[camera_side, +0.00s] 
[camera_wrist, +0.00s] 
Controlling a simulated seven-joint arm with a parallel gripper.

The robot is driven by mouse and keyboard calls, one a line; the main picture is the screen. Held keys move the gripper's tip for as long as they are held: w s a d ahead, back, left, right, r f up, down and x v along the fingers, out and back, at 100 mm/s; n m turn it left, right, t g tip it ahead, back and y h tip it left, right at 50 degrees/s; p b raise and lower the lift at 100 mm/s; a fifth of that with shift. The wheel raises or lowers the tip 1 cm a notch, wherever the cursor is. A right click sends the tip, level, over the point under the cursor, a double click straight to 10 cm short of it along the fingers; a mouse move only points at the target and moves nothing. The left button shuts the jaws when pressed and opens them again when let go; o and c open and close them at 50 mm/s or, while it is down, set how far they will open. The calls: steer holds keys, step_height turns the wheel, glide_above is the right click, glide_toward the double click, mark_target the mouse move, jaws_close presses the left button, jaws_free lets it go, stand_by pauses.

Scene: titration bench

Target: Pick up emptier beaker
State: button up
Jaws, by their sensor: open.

········

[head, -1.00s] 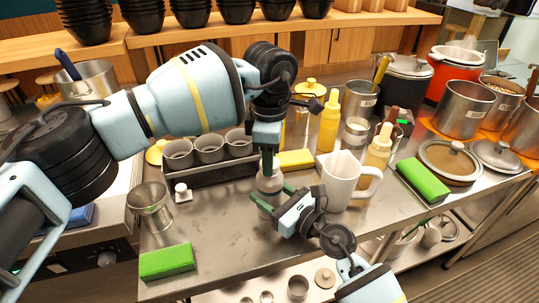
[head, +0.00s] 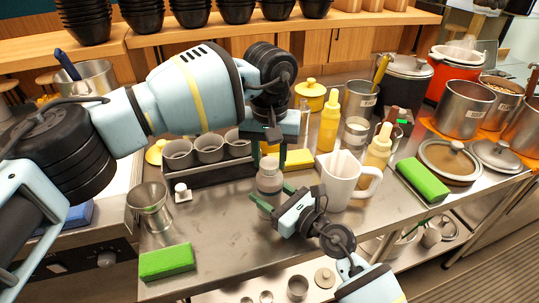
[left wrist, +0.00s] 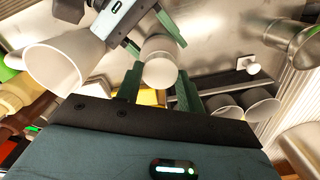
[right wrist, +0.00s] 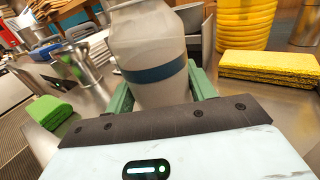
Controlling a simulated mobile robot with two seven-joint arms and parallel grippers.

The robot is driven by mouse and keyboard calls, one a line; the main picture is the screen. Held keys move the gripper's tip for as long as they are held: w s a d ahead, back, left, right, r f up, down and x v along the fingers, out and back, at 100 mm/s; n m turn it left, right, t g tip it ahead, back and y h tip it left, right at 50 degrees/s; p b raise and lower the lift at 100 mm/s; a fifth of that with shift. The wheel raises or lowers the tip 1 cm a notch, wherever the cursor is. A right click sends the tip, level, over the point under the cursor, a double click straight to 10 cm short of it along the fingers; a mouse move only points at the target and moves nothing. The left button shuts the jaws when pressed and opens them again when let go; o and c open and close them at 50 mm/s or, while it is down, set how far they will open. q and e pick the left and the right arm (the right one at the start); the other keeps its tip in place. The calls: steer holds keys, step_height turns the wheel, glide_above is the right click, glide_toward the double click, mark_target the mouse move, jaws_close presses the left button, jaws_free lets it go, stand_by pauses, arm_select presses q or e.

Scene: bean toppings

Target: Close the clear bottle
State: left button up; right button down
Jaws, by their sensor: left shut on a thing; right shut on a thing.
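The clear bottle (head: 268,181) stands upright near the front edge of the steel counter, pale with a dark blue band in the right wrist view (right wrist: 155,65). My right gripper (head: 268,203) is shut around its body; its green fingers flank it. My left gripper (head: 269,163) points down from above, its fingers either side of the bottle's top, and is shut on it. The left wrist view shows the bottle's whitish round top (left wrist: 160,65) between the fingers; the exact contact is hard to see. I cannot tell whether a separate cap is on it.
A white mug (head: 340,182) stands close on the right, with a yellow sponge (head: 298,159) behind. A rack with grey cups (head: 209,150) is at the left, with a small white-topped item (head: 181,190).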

········

Task description: Return exactly, and only, the lines from the one containing "[camera_side, +0.00s]" down to the one containing "Controlling a simulated seven-joint", with both of those lines included.

Written reply:
[camera_side, +0.00s] 
[camera_wrist, +0.00s] 
Controlling a simulated seven-joint arm with a parallel gripper.

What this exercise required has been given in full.